La puissance de l’essor philosophique est le suprême critérium de la vitalité intellectuelle et scientifique d’une race : la Grèce, la France du XVIIe et du XVIIIe siècle, l’Allemagne du XIXe, en sont les preuves les plus éclatantes. L’hégémonie scientifique n’a jamais appartenu et n’appartiendra jamais qu’aux nations lettrées et philosophes : le progrès de la science est en raison inverse de l’enseignement mécanique et utilitaire des sciences, tandis qu’il est en raison directe des progrès de la culture littéraire et philosophique. On en peut dire autant de l’hégémonie politique. Ce ne sont pas seulement les généraux allemands qui ont triomphé des armées françaises, ce sont aussi les génies spéculatifs de l’Allemagne, ceux qui, depuis un siècle, avaient donné l’essor à la littérature, à la philosophie, à la science allemandes, par cela même à l’esprit public allemand : nous avons été battus par les Kant et les Fiente, par les Goethe et les Schiller, par les Alexandre de Humboldt et les Guillaume de Humboldt, par les Gauss et les Helmholtz, comme par les Bismarck et les de Moltke.
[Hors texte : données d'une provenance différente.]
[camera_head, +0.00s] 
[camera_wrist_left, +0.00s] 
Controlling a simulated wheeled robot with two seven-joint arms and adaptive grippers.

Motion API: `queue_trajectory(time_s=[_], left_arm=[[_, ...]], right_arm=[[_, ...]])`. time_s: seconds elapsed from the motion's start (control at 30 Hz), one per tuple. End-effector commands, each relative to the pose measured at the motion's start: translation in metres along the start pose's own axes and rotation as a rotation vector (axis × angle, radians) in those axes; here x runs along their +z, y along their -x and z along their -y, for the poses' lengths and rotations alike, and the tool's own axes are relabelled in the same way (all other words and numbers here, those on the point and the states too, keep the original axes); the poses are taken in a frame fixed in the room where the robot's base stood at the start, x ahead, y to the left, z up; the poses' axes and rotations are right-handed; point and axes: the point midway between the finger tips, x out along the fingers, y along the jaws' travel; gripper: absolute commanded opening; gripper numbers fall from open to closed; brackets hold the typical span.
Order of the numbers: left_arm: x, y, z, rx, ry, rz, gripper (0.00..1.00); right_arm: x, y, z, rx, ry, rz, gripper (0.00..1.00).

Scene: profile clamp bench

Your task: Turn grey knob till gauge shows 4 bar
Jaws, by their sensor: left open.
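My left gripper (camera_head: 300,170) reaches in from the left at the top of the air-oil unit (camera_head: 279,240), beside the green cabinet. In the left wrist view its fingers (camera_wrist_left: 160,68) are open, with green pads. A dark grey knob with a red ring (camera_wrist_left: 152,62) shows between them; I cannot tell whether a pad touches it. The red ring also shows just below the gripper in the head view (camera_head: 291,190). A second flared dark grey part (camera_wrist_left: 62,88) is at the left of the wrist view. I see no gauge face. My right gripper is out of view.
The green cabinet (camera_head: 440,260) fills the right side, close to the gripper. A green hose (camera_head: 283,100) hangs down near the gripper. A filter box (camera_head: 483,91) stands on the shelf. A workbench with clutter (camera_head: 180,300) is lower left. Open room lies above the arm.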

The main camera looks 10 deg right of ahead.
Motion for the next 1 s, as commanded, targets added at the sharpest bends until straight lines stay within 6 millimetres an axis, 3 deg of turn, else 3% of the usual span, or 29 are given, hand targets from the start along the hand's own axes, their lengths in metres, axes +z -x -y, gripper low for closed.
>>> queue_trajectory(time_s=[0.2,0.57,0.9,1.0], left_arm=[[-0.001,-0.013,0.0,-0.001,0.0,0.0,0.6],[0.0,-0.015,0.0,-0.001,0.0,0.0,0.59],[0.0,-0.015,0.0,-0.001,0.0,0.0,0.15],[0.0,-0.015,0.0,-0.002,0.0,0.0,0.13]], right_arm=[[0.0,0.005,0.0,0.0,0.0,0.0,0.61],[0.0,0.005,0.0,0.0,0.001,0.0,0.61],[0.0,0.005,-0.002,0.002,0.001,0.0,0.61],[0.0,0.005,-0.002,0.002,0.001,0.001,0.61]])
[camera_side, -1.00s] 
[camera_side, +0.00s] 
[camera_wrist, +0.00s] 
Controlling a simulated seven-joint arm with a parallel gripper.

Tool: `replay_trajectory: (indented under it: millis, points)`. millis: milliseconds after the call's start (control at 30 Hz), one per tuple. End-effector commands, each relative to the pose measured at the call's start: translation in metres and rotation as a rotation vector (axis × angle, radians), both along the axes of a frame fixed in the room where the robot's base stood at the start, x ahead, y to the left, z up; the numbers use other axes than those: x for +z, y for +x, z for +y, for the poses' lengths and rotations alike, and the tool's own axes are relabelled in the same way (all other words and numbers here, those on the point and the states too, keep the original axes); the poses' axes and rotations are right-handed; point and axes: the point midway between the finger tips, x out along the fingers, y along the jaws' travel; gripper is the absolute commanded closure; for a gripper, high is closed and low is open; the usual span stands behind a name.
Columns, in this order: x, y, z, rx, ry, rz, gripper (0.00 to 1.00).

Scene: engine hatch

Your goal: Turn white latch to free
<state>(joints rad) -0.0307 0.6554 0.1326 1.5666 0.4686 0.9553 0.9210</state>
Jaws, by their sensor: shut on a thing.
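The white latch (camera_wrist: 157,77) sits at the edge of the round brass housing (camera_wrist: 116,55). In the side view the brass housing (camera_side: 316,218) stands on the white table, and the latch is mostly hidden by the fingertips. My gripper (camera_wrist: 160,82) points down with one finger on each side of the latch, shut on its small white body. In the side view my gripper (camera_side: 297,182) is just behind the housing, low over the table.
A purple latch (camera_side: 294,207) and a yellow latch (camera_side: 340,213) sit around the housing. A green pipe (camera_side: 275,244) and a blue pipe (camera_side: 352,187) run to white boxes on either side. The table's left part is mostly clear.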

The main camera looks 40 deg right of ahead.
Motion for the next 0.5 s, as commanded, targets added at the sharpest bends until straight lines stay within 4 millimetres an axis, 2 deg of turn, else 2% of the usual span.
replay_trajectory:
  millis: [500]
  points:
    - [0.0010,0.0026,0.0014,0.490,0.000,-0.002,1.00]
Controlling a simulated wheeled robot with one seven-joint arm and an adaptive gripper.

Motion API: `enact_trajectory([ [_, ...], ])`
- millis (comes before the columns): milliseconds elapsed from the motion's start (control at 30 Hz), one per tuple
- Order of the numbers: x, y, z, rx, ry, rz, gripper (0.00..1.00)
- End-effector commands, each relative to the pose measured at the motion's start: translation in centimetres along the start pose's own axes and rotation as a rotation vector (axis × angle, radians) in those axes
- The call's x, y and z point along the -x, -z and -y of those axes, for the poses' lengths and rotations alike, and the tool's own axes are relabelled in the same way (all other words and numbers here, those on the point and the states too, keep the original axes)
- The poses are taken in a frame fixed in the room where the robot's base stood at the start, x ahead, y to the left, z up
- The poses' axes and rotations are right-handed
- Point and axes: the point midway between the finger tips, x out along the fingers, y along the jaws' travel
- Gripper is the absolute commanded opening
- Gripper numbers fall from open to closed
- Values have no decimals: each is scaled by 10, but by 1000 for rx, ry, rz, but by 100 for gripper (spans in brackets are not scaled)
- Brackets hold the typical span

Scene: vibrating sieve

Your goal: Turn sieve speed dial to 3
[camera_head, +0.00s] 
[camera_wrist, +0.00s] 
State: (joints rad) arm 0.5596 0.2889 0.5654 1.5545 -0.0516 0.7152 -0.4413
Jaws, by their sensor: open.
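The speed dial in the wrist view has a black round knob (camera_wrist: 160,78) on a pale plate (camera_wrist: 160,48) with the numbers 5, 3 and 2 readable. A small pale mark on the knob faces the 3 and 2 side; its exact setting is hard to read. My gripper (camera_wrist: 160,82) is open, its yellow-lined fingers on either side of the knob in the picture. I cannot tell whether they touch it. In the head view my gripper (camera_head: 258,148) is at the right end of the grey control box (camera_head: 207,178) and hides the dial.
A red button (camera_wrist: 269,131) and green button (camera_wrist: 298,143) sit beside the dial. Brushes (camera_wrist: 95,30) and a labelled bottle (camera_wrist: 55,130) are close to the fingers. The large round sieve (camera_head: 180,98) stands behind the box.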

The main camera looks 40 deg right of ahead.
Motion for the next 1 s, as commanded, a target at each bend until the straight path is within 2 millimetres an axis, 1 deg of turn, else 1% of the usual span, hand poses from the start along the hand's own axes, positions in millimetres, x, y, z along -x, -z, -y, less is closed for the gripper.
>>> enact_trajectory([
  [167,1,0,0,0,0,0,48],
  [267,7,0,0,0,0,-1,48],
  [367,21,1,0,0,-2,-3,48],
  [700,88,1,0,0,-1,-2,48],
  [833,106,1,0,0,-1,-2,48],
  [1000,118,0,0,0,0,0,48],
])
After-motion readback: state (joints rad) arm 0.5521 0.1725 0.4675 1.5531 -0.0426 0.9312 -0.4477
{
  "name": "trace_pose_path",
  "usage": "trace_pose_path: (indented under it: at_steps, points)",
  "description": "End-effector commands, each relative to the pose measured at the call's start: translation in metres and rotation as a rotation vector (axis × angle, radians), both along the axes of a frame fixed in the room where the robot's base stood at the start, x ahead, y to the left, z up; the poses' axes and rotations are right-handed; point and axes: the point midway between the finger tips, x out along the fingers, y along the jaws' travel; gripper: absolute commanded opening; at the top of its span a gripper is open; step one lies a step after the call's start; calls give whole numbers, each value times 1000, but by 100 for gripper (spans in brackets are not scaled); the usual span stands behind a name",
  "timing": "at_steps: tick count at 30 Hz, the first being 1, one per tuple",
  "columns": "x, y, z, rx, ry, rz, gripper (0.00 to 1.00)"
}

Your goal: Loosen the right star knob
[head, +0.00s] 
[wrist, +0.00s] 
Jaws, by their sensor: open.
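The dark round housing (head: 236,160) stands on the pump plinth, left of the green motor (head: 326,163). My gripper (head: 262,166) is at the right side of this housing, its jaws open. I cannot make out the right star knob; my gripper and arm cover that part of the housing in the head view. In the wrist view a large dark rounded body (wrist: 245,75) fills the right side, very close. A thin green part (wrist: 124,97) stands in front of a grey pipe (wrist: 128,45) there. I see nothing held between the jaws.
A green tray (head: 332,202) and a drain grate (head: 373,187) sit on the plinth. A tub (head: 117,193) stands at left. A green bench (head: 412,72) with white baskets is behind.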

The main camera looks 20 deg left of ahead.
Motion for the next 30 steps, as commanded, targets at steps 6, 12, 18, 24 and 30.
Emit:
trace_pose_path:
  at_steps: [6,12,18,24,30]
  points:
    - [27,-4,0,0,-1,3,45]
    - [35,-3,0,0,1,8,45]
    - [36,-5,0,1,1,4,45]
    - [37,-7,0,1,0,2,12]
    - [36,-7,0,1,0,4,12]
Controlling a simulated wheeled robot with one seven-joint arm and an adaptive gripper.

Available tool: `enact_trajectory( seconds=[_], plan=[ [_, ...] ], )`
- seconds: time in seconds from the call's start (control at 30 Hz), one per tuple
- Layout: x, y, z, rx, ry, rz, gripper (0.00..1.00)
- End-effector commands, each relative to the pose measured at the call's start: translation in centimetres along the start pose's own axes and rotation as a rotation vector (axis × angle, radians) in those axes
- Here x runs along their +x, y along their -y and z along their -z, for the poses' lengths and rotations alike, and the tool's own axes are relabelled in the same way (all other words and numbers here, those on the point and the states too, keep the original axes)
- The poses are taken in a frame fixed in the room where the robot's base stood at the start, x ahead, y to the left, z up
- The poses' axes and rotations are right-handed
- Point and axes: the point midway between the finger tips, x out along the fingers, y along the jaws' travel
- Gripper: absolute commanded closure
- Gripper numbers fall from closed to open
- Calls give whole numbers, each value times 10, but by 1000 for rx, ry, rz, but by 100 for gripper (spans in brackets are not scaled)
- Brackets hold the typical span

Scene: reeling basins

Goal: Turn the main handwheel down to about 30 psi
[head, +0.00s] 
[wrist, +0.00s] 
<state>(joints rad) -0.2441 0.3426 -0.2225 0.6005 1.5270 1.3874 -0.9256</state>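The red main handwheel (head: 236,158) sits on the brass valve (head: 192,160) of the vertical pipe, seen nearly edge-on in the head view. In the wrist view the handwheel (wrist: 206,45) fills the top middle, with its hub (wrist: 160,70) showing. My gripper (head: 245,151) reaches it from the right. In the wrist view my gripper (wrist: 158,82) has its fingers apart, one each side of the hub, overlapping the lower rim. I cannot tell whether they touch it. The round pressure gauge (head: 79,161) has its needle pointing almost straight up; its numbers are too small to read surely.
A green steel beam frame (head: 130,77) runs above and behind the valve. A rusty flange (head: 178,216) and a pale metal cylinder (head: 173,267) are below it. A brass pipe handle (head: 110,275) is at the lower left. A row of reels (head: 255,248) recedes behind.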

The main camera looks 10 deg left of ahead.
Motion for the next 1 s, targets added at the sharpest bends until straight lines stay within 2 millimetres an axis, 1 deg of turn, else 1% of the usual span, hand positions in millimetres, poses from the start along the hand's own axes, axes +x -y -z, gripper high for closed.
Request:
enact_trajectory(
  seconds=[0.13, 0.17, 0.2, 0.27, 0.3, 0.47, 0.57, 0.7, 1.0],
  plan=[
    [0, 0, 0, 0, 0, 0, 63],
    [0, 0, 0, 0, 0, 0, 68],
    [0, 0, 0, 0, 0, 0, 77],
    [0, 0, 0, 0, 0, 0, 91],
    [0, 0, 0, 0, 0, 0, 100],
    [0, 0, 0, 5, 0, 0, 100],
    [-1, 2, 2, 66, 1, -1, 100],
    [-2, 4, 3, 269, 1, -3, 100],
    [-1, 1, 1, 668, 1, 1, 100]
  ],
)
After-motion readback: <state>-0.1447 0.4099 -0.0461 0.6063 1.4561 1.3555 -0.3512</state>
Les savans français du siècle dernier étaient de grands théoriciens ; quand il l’a fallu pour la défense du pays, ils sont tous devenus de grands praticiens. Ils surent improviser à la fois les armes, les vêtemens, les munitions du soldat. Clouet, élève de Monge, apporte un procédé pour transformer le fer en acier fondu ; Vandermonde fabrique de la poudre ; Berthollet, de la monnaie ; de la Rochelle, des armes. Guyton-Morveau trempe les lames de sabre ; avec Coutelle et Conté, il construit des ballons, dirige des compagnies d’aérostiers. Chappe organise la télégraphie. Monge, l’inventeur de la géométrie descriptive, fait fondre et forer les canons et se charge de l’affinage de l’acier, art nouveau dont la France lui est redevable. La poudre était ce qui pressait le plus. On cherche le salpêtre jusque dans les ruines de Lyon et la soude dans les forêts incendiées de la Vendée. La chimie improvise des moyens nouveaux pour raffiner et sécher le salpêtre en quelques jours. Pour suppléer aux moulins, des hommes tournent des tonneaux où le charbon, le soufre et le salpêtre étaient mêlés avec des boules de cuivre, et on fabrique de la poudre en douze heures. « Ainsi, dit Biot, se vérifia cette conception hardie d’un membre du comité de salut public : on montrera la terre salpêtrée, et cinq jours après on en chargera les canons[8]. » Ainsi, ajouterons-nous, l’enthousiasme spéculatif se transforma en enthousiasme d’action, et des sommets de la science, comme d’un nouvel Olympe, les principes les plus abstraits, semblables aux dieux d’Homère, descendirent dans la mêlée des peuples.
ALFRED FOUILLEE.
- ↑ Ces rapports font honneur à l’Université : plusieurs sont des morceaux de premier ordre, les vues y sont élevées et philosophiques. Nous regrettons seulement que le rapport consacré aux sciences soit rempli en entier par une énumération de programme.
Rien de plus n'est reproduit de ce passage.